Common Apartment Sizes at a Glance
| Pyeong | m² | Sq ft (approx.) | Typical use |
|---|---|---|---|
| 10 py | 33 m² | 356 sq ft | Studio / one-room |
| 15 py | 50 m² | 534 sq ft | Small officetel or flat |
| 20 py | 66 m² | 712 sq ft | Compact family unit |
| 25 py | 83 m² | 890 sq ft | 2–3 bedroom apartment |
| 34 py | 112 m² | 1,210 sq ft | The classic family apartment |
| 50 py | 165 m² | 1,779 sq ft | Large / premium unit |
Need a size that's not on the table?
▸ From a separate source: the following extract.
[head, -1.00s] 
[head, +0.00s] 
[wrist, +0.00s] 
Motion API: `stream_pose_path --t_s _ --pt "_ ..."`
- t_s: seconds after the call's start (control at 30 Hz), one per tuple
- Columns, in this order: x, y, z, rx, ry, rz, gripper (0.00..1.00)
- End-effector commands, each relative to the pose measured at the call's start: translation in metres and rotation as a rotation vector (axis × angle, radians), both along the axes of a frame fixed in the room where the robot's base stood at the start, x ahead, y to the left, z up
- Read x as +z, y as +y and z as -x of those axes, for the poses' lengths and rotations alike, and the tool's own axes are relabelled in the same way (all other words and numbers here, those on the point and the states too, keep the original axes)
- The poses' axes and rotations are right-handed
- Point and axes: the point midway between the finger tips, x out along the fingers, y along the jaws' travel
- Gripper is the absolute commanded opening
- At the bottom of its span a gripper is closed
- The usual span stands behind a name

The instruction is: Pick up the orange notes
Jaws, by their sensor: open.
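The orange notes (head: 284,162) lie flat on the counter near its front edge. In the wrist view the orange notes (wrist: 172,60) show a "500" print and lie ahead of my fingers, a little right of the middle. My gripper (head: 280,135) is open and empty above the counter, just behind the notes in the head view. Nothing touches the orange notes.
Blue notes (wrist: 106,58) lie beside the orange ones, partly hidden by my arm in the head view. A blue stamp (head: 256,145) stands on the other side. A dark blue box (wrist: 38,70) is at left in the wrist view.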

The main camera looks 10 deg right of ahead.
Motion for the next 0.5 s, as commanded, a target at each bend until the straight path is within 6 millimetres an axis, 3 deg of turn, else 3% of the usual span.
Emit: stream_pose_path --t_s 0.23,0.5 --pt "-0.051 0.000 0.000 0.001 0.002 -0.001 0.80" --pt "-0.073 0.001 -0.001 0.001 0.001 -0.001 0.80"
A converter is faster than mental math.
The Real Confusion: Exclusive Area vs Supply Area
Here's where Korean real estate gets genuinely tricky — and where even locals get confused. A Korean apartment has multiple official areas:
| Term | What it includes | Where you'll see it |
|---|---|---|
| Exclusive area (전용면적) | Your private space only: bedrooms, living room, kitchen, bathrooms | Official documents and listings |
| Supply area (공급면적) | Exclusive area + shared spaces in your building (hallways, stairs, elevators) | The "pyeong type" people quote |
| Contract area (계약면적) | Supply area + complex-wide facilities (parking, management office) | Officetel listings |
This explains a classic mystery: a listing says "84 m²" (exclusive area ≈ 25.4 pyeong), but everyone calls it a "34-pyeong apartment" — because the nickname is based on the larger supply area. Same home, two different yardsticks.
One practical warning: officetels (studio-style units) are often advertised by contract area, so a "20-pyeong officetel" feels dramatically smaller inside than a 20-pyeong apartment. Always check the exclusive area.
The Balcony Bonus: Why Same-Size Apartments Feel Different
Two apartments, both officially 84 m² — yet one feels noticeably bigger. The secret is the service area (서비스면적): balconies.
- Balconies don't count toward either exclusive or supply area — they're a free bonus.
- Korean apartments commonly convert balconies into indoor living space (a legal, extremely popular renovation).
- An apartment with generous balconies, fully converted, can feel several pyeong larger than its paperwork suggests — at zero cost to the official number.
When Koreans apartment-hunt, they check three things together: exclusive area, service area, and whether the balcony has been converted.
The "National Size": 84 m²
If Korea had one iconic apartment size, it would be 84 m² exclusive area (~25.4 pyeong, marketed as 33–35 pyeong). It's so dominant that Koreans call it the gukmin pyeonghyeong — the "national floor plan."
Why 84? Korean housing law uses 85 m² as the cutoff for "national housing size," which comes with tax and subscription-system advantages. Builders design just under the line, and the result — typically three bedrooms and two bathrooms — happens to suit a family of four nicely. Decades of this incentive made 84 m² the default answer to "how big is a normal Korean apartment?"
Wrapping Up
The conversion itself is simple: m² × 0.3025 = pyeong. The real skill is knowing which area a number refers to — exclusive, supply, or contract. With the tables above and a converter in your pocket, you can read Korean listings like a local.